_WHAT IS EXPECTED_
Restate the listing below word for word, omitting any images.

----

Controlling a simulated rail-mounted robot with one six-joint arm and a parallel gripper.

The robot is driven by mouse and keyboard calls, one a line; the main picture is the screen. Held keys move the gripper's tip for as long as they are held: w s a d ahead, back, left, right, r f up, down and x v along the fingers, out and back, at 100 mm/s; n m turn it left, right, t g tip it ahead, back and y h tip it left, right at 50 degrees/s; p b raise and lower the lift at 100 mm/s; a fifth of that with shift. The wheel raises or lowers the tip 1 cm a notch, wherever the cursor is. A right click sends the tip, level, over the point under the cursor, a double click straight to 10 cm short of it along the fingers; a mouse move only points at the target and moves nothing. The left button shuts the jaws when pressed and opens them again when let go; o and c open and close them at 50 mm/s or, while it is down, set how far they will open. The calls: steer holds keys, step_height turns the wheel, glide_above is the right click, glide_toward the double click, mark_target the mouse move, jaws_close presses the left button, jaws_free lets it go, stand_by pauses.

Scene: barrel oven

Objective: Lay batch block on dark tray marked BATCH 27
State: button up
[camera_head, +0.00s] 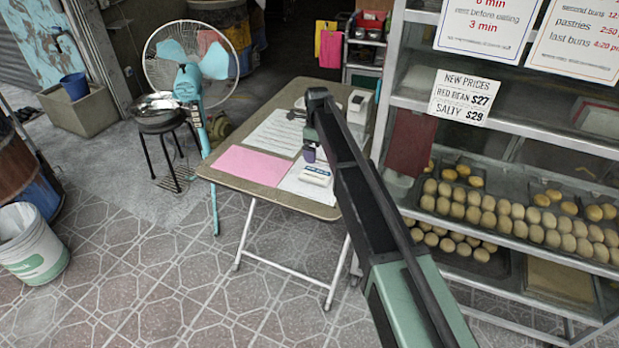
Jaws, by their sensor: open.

----

_TASK ANSWER_
Controlling a simulated rail-mounted robot with one six-joint arm and a parallel gripper.

The robot is driven by mouse and keyboard calls, one a line; the main picture is the screen. Held keys move the gripper's tip for as long as they are held: w s a d ahead, back, left, right, r f up, down and x v along the fingers, out and back, at 100 mm/s; n m turn it left, right, t g tip it ahead, back and y h tip it left, right at 50 degrees/s; p b raise and lower the lift at 100 mm/s; a fifth of that with shift. The wheel raises or lowers the tip 1 cm a notch, wherever the cursor is. A right click sends the tip, level, over the point under the cursor, a double click straight to 10 cm short of it along the fingers; a mouse move only points at the target and moves nothing. The left button shuts the jaws when pressed and opens them again when let go; o and c open and close them at 50 mm/s or, while it is down, set how far they will open. The calls: steer holds keys, step_height turns the wheel, glide_above is the right click, glide_toward the double click, mark_target the mouse move, jaws_close presses the left button, jaws_free lets it go, stand_by pauses.

Scene: barrel oven

Objective: Lay batch block on dark tray marked BATCH 27
State: button up
[camera_head, +0.00s] 
Jaws, by their sensor: open.

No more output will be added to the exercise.